Die nächste Station ist Klagenfurt. Hier treffe ich Mirko Messner, einen von Helena Verdels Projektkollegen, Redakteur der zweisprachigen Kärntner Zeitschrift »Kladivo«. Er fährt mich nach Lobnig, wo Zala wohnt, er erzählt mir im Auto genau und kompetent die Geschichte der Kärntner Slowenen, eine Geschichte der Diskriminierung, der Rebellion, der Enttäuschungen. Er entziffert die Postkartenlandschaft des südöstlichen Kärnten für mich: Hier, auf diesem Berg, war ein wichtiger Partisanenstützpunkt, dort, über jenen Sattel, sind die Freischärler aus Jugoslawien eingedrungen, da, hinter dem Grat, hat eine Schlacht mit den Deutschen stattgefunden.

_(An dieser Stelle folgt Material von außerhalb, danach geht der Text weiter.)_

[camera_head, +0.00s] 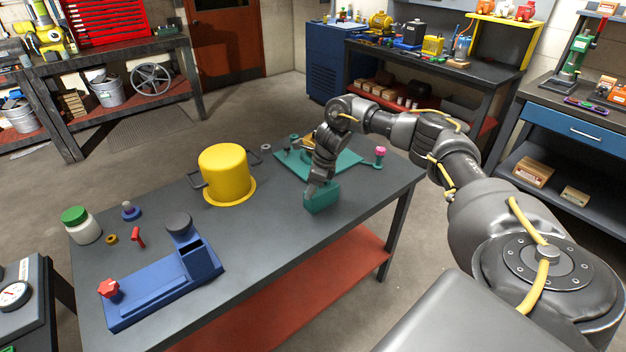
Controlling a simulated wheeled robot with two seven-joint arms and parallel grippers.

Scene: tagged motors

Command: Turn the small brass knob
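I cannot single out a small brass knob with certainty. A small brass-coloured round piece (111,239) lies on the left of the table, and a yellowish part (309,140) shows partly behind my right wrist, on the teal plate (345,160). My right gripper (313,190) points down at a teal block (322,202) near the table's right side. Its fingers are small and dark against the block, so I cannot tell whether they grip it. My left gripper is not in view.
A yellow flanged pot (226,172) stands mid-table. A blue fixture (165,285) with a red knob (109,289) is at front left. A green-lidded jar (80,225) stands at the left edge. A pink-topped post (380,155) is at right. The table's (270,240) front middle is clear.

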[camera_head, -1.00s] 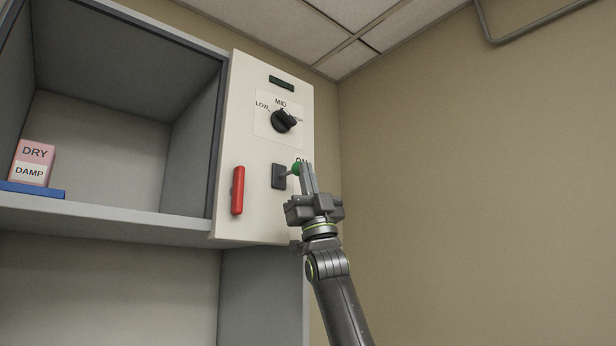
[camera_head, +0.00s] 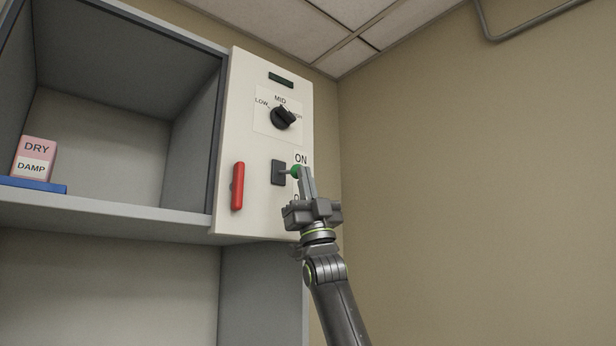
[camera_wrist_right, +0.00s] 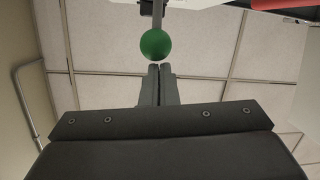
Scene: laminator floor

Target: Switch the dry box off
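The dry box control panel (camera_head: 250,150) is a pale upright plate right of an open cabinet. Its switch is a dark base (camera_head: 278,172) with a short lever ending in a green ball (camera_head: 296,171). The lever sticks out nearly level, below the "ON" label (camera_head: 301,158). A label below the ball is mostly hidden by my gripper. My right gripper (camera_head: 306,170) is shut, its fingertips at the ball. In the right wrist view the closed fingers (camera_wrist_right: 160,72) hold nothing, and the green ball (camera_wrist_right: 155,44) is just beyond their tips. My left gripper is not in view.
A black dial (camera_head: 283,118) marked LOW, MID and HIGH is above the switch. A red handle (camera_head: 238,186) is left of it. A pink DRY/DAMP block (camera_head: 35,158) and a blue tray (camera_head: 36,186) are on the shelf. The wall at right is bare.

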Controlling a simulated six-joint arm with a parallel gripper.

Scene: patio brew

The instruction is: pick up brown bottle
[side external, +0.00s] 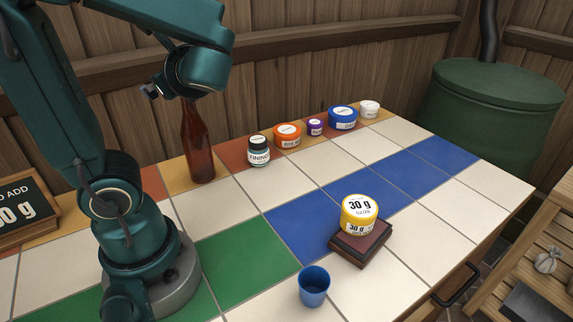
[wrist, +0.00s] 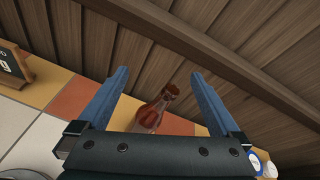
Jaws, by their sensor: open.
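The brown bottle (side external: 198,150) stands upright on the tiled table near the back wall, on a yellow tile. Its top is hidden behind my arm's end in the side view. My gripper (side external: 148,91) is at the height of the bottle's top, with only a small part of it showing there. In the wrist view the two blue fingers of my gripper (wrist: 160,85) are spread wide apart. The bottle (wrist: 152,117) shows between them, neck and shoulder visible, its lower part hidden behind the gripper body. I see no finger touching it.
A yellow jar (side external: 360,214) sits on a dark block (side external: 361,246). A blue cup (side external: 314,287) stands at the front. A small chalkboard (side external: 27,212) is at left. The middle tiles are clear.

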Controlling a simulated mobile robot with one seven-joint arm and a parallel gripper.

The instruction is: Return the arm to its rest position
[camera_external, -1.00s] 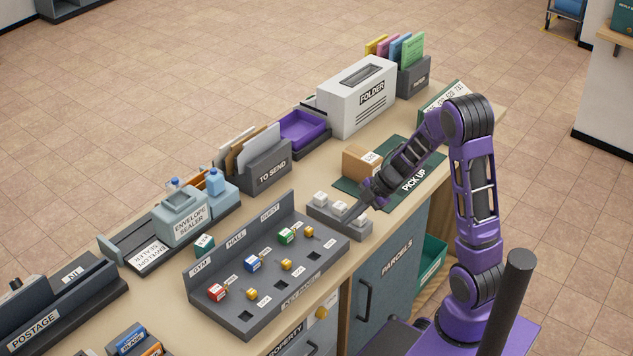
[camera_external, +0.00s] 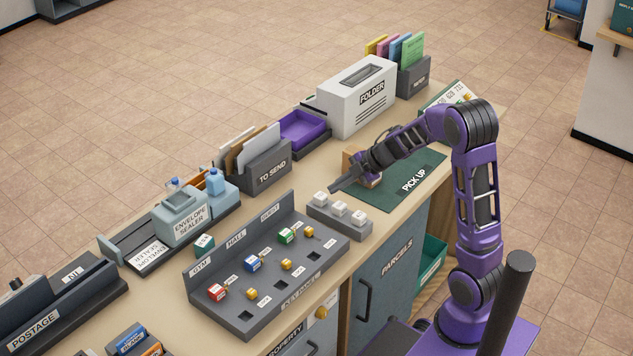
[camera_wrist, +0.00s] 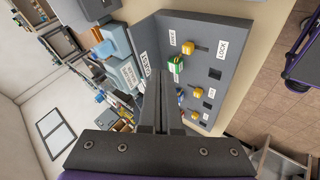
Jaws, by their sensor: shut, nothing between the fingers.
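My gripper (camera_external: 333,190) is shut and empty. In the external view it is above the counter, just behind the grey block with white buttons (camera_external: 340,209). My purple arm reaches over the green PICK UP mat (camera_external: 417,176) and partly hides a cardboard box (camera_external: 350,160) on it. In the wrist view the closed fingers (camera_wrist: 161,90) point toward the key board (camera_wrist: 205,30), and hide part of it.
The key board (camera_external: 270,314) with coloured key tags stands left of the button block. Behind are the TO SEND rack (camera_external: 265,174), a purple tray (camera_external: 303,128) and the white FOLDER machine (camera_external: 357,100). The floor beyond the counter is clear.

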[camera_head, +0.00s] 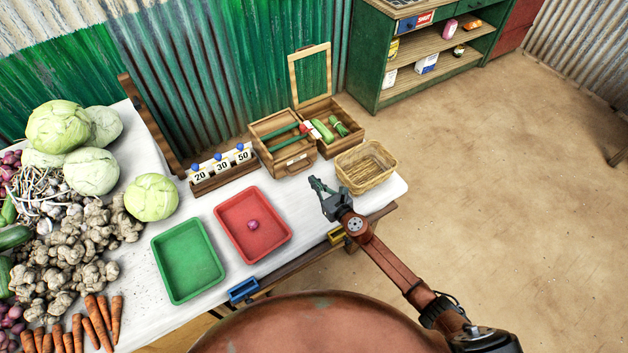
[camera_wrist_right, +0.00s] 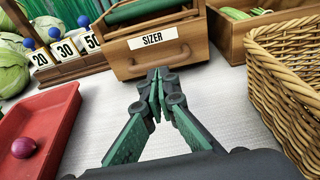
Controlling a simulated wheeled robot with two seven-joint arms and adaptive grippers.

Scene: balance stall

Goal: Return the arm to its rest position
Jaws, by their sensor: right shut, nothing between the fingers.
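My right gripper (camera_head: 322,190) is over the right end of the white table, just left of the wicker basket. In the right wrist view its green fingers (camera_wrist_right: 158,85) meet at the tips with nothing between them. They point toward the wooden box labelled SIZER (camera_wrist_right: 150,45), and the gripper appears apart from it. My right arm (camera_head: 385,262) reaches in from the lower right. My left gripper is not in view.
The wicker basket (camera_head: 391,156) stands close by the gripper. A red tray (camera_head: 278,241) holds a small purple onion (camera_head: 253,224), beside a green tray (camera_head: 187,262). A number rack (camera_head: 208,184) stands behind. Vegetables crowd the left. Open floor (camera_head: 500,190) lies right.

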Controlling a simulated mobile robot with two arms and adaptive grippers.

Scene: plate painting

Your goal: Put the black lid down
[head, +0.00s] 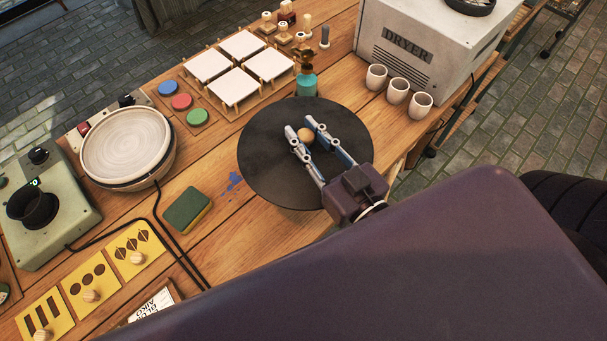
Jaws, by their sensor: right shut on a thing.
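The black lid (265,165) is a large dark disc with a round wooden knob (306,135) at its middle. It shows in the head view right of centre, over the wooden table. My right gripper (304,137) reaches in from the lower right and is shut on the lid's knob, with a finger on either side. The lid looks roughly level. Whether it touches the table or hangs a little above it, I cannot tell. What lies under the lid is hidden. My left gripper is not in the picture.
A teal bottle (306,84) stands close behind the lid. White cups (397,91) and the dryer (418,40) are at the right. A rack of white tiles (241,68) is behind. A turntable (127,147) and a sponge (187,210) are at the left. Blue paint spots lie between sponge and lid.

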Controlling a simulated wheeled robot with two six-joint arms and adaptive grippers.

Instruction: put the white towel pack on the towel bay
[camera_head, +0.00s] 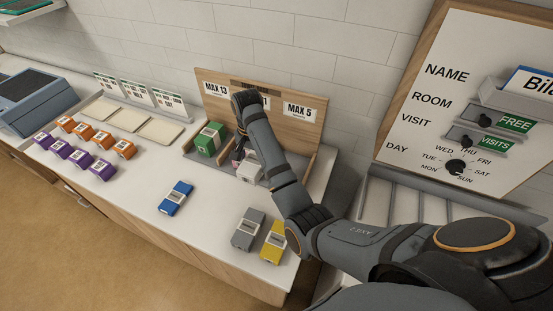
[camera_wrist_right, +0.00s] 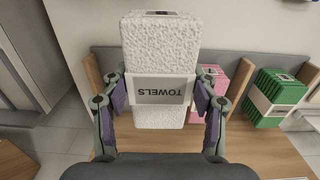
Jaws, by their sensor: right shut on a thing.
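The white towel pack (camera_wrist_right: 160,50) has a rough white surface and a grey band reading TOWELS. My right gripper (camera_wrist_right: 160,108) is shut on it, one finger on each side of the band. In the head view the pack (camera_head: 250,172) shows partly behind my right forearm, at the front of the wooden bay rack (camera_head: 313,84). My right gripper (camera_head: 240,150) is mostly hidden by the arm there. The rack's signs read MAX 13 and MAX 5; a middle one is mostly covered. Whether the pack touches the bay floor I cannot tell. My left gripper is not in view.
A green pack (camera_head: 210,138) stands in the rack's left part, and a pink pack (camera_wrist_right: 211,88) is beside the white one. Blue (camera_head: 176,197), grey (camera_head: 248,229) and yellow (camera_head: 273,242) packs lie on the counter in front. Orange and purple packs are at the left.

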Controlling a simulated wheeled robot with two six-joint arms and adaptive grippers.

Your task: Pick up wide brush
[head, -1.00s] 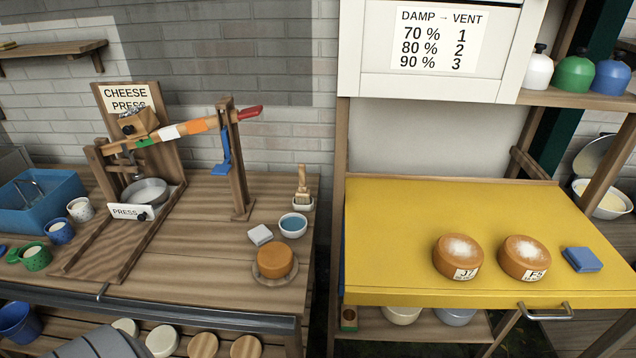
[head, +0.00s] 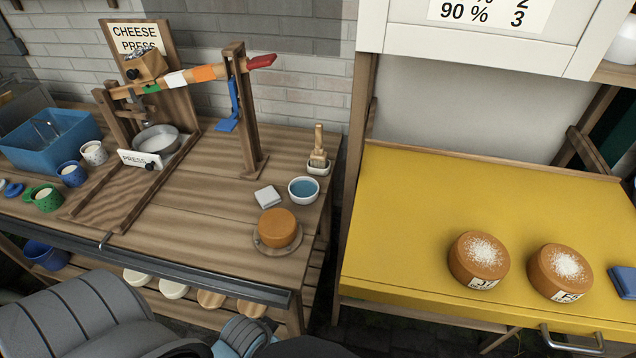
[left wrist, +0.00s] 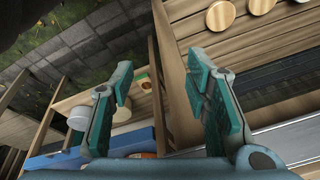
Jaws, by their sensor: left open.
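The wide brush (head: 318,148) stands upright with its wooden handle up in a small white holder (head: 318,168) at the right end of the wooden bench. In the head view my left arm is low at the front, in front of the bench and well apart from the brush; its fingertips are not clearly visible there. In the left wrist view my left gripper (left wrist: 160,100) has its two teal fingers wide apart with nothing between them. The brush does not show in the left wrist view. My right gripper does not show.
The cheese press (head: 160,85) stands to the left. A wooden post (head: 356,150) and yellow table (head: 420,215) are close on the right.

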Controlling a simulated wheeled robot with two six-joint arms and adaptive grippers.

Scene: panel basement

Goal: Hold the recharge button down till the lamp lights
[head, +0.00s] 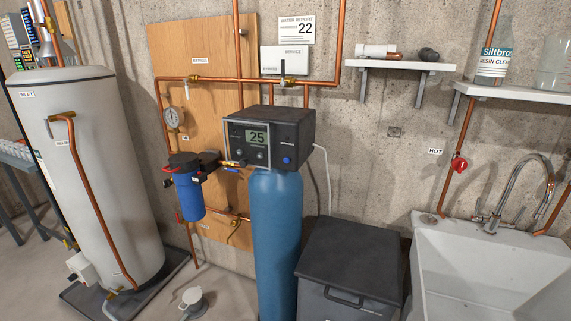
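The dark control head (268,138) sits on top of the tall blue tank (275,240) in the middle of the head view. Its front has a display (257,137) that seems to read 25, with small round knobs or buttons below it. A round blue button (287,160) is on the right part of the front, with a small label above it too small to read; I take it to be the recharge button. I cannot make out a lit lamp on the front. Neither of my grippers is in view, and nothing touches the button.
A blue filter housing (189,192) and copper pipes stand left of the tank. A white heater (90,180) is at the left. The space before the control head is clear.

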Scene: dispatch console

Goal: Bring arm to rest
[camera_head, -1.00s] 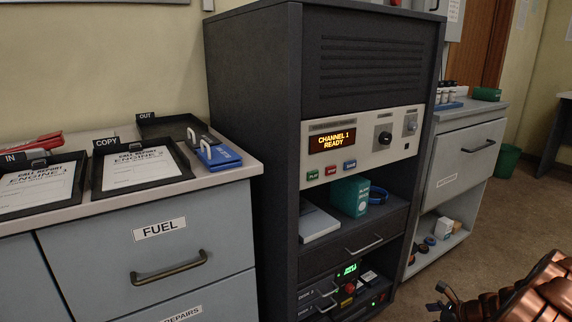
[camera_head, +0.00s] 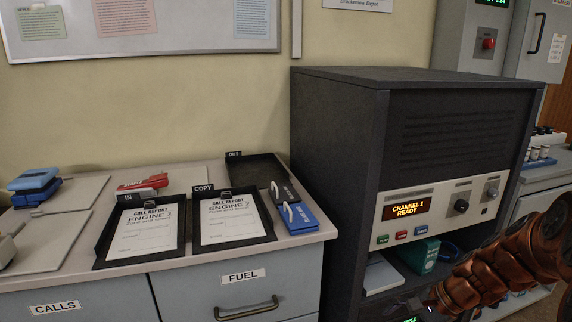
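My arm shows at the lower right as copper-coloured segments, in front of the right side of the dark console cabinet (camera_head: 335,150). A small dark tip with a light spot, perhaps my gripper (camera_head: 431,303), is at the arm's left end, low in front of the cabinet's open shelf. Its fingers are too small and dark to read. I cannot tell whether it holds anything or touches the cabinet. The console display (camera_head: 407,206) reads "CHANNEL 1 READY".
The IN tray (camera_head: 112,262) and COPY tray (camera_head: 237,245) hold call reports on the left counter. The OUT tray (camera_head: 262,168) looks empty. A blue binder-like item (camera_head: 299,220) lies at the counter's right edge. A teal box (camera_head: 418,256) stands on the cabinet shelf.

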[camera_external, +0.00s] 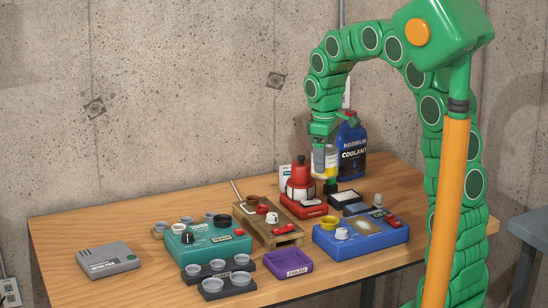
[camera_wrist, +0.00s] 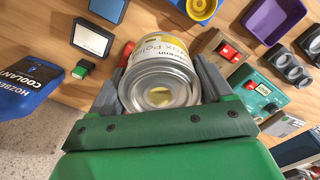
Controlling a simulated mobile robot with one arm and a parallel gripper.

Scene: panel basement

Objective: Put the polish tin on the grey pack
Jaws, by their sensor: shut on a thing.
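The polish tin (camera_wrist: 163,62) is a round metal tin with a white and yellow label. My gripper (camera_wrist: 160,92) is shut on it, with one grey finger on each side. In the external view the tin (camera_external: 331,163) hangs partly hidden behind a finger of my gripper (camera_external: 323,155), at the back right of the table beside the coolant bottle. I cannot tell how far it is above the table. The grey pack (camera_external: 105,261) lies flat at the table's left front, far from my gripper, with nothing on its top.
The blue coolant bottle (camera_external: 351,150) stands close to my gripper. A red device (camera_external: 303,190), a wooden stand (camera_external: 268,224), a teal box (camera_external: 208,245), a purple tray (camera_external: 288,262), a blue box (camera_external: 362,234) and dark cup holders (camera_external: 218,276) fill the middle.

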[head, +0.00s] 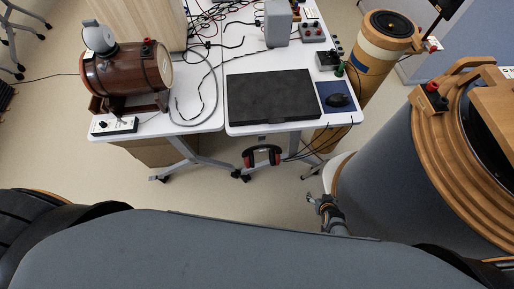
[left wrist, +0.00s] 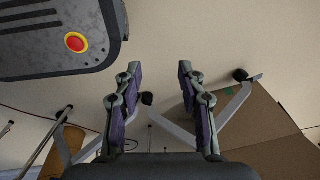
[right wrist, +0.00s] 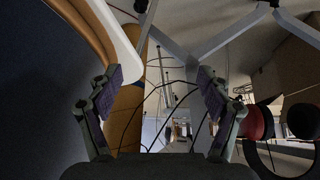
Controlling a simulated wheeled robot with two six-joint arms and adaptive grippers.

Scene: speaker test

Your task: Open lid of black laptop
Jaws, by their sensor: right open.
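The black laptop (head: 273,97) lies closed and flat on the white table (head: 240,62) in the head view, near the table's front edge. My right gripper (head: 321,201) is in front of and below the table, well apart from the laptop. In the right wrist view the right gripper (right wrist: 159,74) is open, with nothing between its fingers. My left gripper (left wrist: 159,70) shows in the left wrist view only, with its fingers apart and empty, above the floor near table legs. The laptop does not show in either wrist view.
A black mouse (head: 338,100) rests on a blue pad right of the laptop. Red-and-black headphones (head: 262,156) hang below the table's front edge. A brown barrel-shaped device (head: 127,70) stands at left. A large grey, wood-topped cylinder (head: 385,160) stands close to my right gripper.

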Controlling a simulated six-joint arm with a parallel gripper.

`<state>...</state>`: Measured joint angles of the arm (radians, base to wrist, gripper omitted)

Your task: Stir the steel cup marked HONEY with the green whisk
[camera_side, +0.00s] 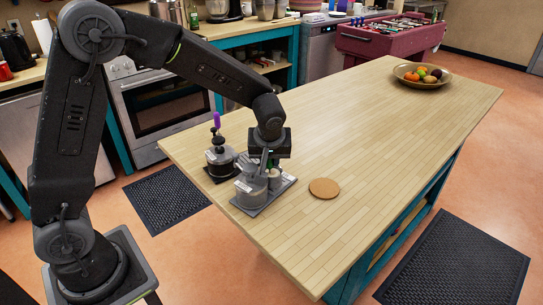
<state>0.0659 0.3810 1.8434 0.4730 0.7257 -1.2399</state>
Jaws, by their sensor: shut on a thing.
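My gripper (267,168) points down over a grey tray (255,208) near the left end of the wooden island. It is shut on the green whisk (270,169), of which only a small bit of green shows between and below the fingers. Steel cups (249,189) stand close together on the grey tray, right below and beside the gripper. They carry pale labels, too small to read, so I cannot tell which is marked HONEY. The whisk's lower end is hidden, and I cannot tell whether it is inside a cup.
Just behind, a dark stand (219,165) holds another vessel and an upright tool with a purple handle (217,120). A round cork mat (324,188) lies right of the tray. A fruit bowl (421,75) sits at the far end. The island (370,120) between is clear.

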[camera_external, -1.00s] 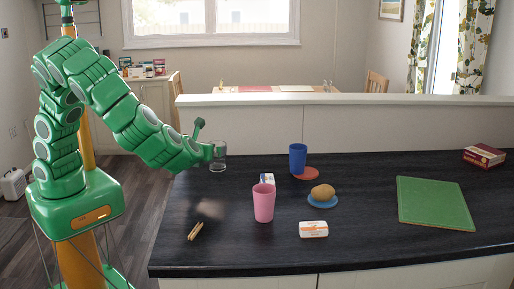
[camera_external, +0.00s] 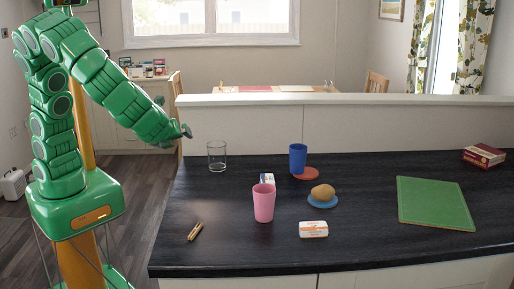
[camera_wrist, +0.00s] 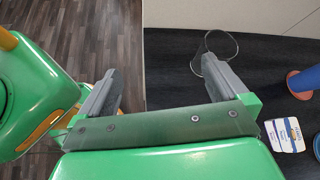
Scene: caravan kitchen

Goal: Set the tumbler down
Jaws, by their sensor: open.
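The clear glass tumbler (camera_external: 217,157) stands upright on the dark counter (camera_external: 365,237), near its back left corner. My gripper (camera_external: 184,131) is open and empty, up and to the left of the tumbler and apart from it in the outside view. In the wrist view my gripper (camera_wrist: 160,78) shows its two grey fingers spread wide with nothing between them. The rim of the tumbler (camera_wrist: 217,47) shows faintly there, just past the right finger, which hides part of it.
A pink cup (camera_external: 263,203), a blue cup (camera_external: 298,158) by a red-brown disc (camera_external: 305,174), bread on a blue plate (camera_external: 322,204), a white packet (camera_external: 313,229) and a green board (camera_external: 434,203) stand to the right. Small wooden sticks (camera_external: 195,231) lie in front. A low wall (camera_external: 340,130) runs behind.

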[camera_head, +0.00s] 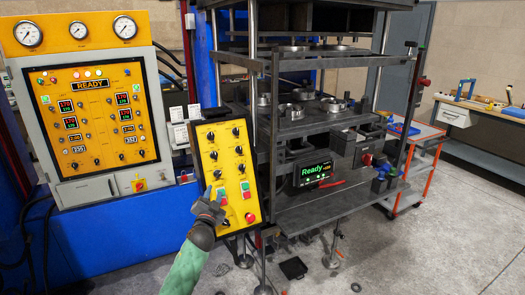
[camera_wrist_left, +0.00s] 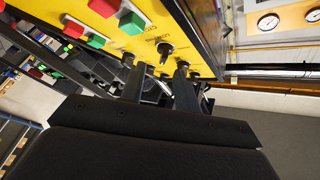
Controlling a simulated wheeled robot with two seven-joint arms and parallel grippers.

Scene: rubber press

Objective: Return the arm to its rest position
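My left arm (camera_head: 187,270), in a green sleeve, comes in from the bottom of the head view. My left gripper (camera_head: 217,193) is in front of the lower part of the yellow button panel (camera_head: 210,150), close to its green and red buttons. In the left wrist view, the two dark fingers of my left gripper (camera_wrist_left: 160,80) stand apart with a gap between them, and nothing is held. The panel (camera_wrist_left: 200,30) fills the top of that view, with black knobs close beyond the fingertips. I cannot tell whether they touch it. My right gripper is not in view.
The rubber press (camera_head: 340,205) stands right of the panel, with metal rings on its shelves and a "Ready" screen (camera_head: 313,170). A yellow gauge cabinet (camera_head: 90,120) is at the left. An orange-framed cart (camera_head: 415,155) is at the right. Open floor (camera_head: 450,240) lies at the lower right.

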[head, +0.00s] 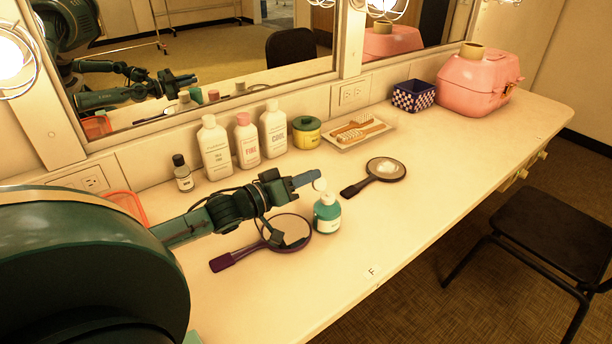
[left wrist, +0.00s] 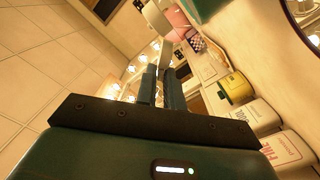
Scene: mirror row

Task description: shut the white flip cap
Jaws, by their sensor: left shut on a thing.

Zala stellt Wein und Speck auf den Tisch und mustert mich aufmerksam durch ihre große Brille. Sie lebt heute nicht mehr vorwiegend von der Landwirtschaft, dafür ist sie zu krank und zu müde. Daß sie als junge Frau ihr Leben im Kampf gegen den Faschismus riskiert und ihre Gesundheit für immer ruiniert hat, das hat ihr nie Dank eingebracht, ganz im Gegenteil. »Es ist heute keine Ehre, bei den Partisanen gewesen zu sein«, sagt sie. Deshalb hat sie auch jahrzehntelang den Mund gehalten, wie alle anderen auch. Jetzt, im Alter, sieht sie nicht mehr ein, warum sie sich eigentlich schämen soll für das, was sie getan hat. Schämen sollen sich lieber die anderen, die nichts getan oder sogar mit den Nazis paktiert haben. Den einst kleinen, verschuldeten Hof hat sie mühsam nach dem Krieg wieder aufgebaut, heute vermietet sie Fremdenzimmer. »Ja, Deutsche kommen auch«, sagt sie. »Aber am liebsten sind mir die Holländer. Die waren manchmal selber im Widerstand, da sitzen wir dann oft bis in die Nacht zusammen und erzählen.«

Vor ein paar Jahren lief im Fernsehen der Film »Das Mädchen mit den roten Haaren«. Ich konnte ihn damals nicht sehen, hatte aber die Vorschau gelesen: Um eine junge Frau ging es da, die mit der Waffe in der Hand gegen die Deutschen gekämpft hatte, eine reale Person, deren Leben in einem – nun auch verfilmten – Buch des gleichen Titels beschrieben wurde. Das war mein einziger konkreter Hinweis darauf, daß auch in den Niederlanden Frauen am bewaffneten Widerstand beteiligt waren. Ich setzte mich mit Mies Bouhuys in Verbindung, die ich als Autorin eines Jugendbuches über Anne Frank kannte und von der ich überdies wußte, daß sie Präsidiumsmitglied der Anne-Frank-Gesellschaft ist. Vorsichtig erzählte ich ihr von meinem Vorhaben. Vorsichtig deshalb, weil ich inzwischen die Standardreaktion fast aller von mir Befragten schon kannte: »Frauen im bewaffneten Widerstand? Nein, da werden Sie wohl kein Glück haben. Die hat es nicht gegeben.« Mies Bouhuys ließ mich geduldig ausreden und sagte dann: »Eine meiner besten Freundinnen war in einer Spezialgruppe, die hohe SD- und Gestapo-Offiziere erschoß. Wollen Sie mit ihr sprechen?« Und ob ich wollte. Mies holte mich in Amsterdam vom Bahnhof ab, betreute mich auf das liebevollste, spielte die Fremdenführerin und Chauffeuse für mich, brachte mich mit ihren anderen Freunden aus dem Widerstand zusammen und fuhr mich nach Venhuizen, wo Truus Menger lebt, die Frau, die ich interviewen wollte.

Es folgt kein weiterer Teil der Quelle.